Ieri c’era questo cielo, azzurro e con le nuvolette come nei cartoni di quando ero piccola, in cui mangiavano fette di pane e il formaggio che si scioglieva che mi sembrava dovessero essere buonissime, e guardavano tutti con il naso all’insù su questi cielo bellissimi.

E pensavo a loro, in Afghanistan, come le raccontiamo, che parole scegliamo per narrarne le storie, se abbiamo rispetto di racconti che non ci appartengono e a cui dobbiamo cura e attenzione, e se si riconoscerebbero nelle parole che spendiamo per loro o se piuttosto preferirebbero ascoltassimo e basta, col rischio però di far passare troppo sotto silenzio.

Non ho le risposte, e non so cosa e come fare al meglio, ma come sempre almeno porsi le domande mi pare importante.

Mi sto chiedendo anche che parole usare per raccontare al meraviglio cosa sta accadendo e come poter rispondere se mi farà domande.

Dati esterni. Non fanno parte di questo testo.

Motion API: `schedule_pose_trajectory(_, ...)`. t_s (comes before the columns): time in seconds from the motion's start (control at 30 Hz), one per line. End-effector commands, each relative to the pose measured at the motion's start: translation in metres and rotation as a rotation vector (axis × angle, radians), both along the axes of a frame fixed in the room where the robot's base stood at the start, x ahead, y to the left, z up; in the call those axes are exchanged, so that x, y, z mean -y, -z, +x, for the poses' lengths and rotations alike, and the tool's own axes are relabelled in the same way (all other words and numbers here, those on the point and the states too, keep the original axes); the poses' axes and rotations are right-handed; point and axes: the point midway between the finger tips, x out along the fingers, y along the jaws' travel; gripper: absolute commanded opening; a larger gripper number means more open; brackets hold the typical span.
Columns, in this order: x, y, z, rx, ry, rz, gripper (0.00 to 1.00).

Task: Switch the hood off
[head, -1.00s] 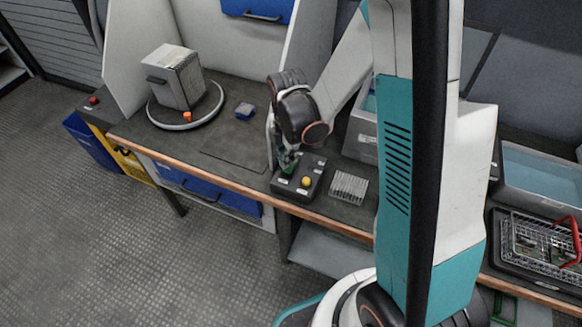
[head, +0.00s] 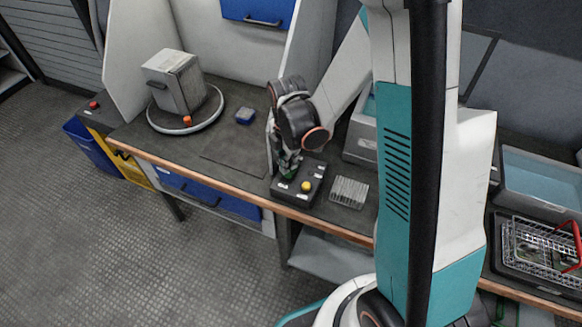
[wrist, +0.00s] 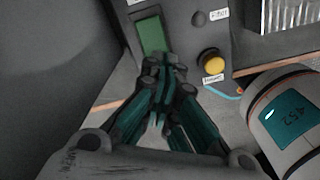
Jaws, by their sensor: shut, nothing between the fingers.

Intanto leggo, cerco e provo a mettere in ordine le idee.

Lo so, è un post scombinato, iniziato in un modo e finito altrove, d’altronde così è adesso per me, pensieri pesanti che vagano sulle notizie e la normalità della mia vita fortunata che entra, prepotente, con il rumore dell’estate e i panni stesi sui fili del balcone.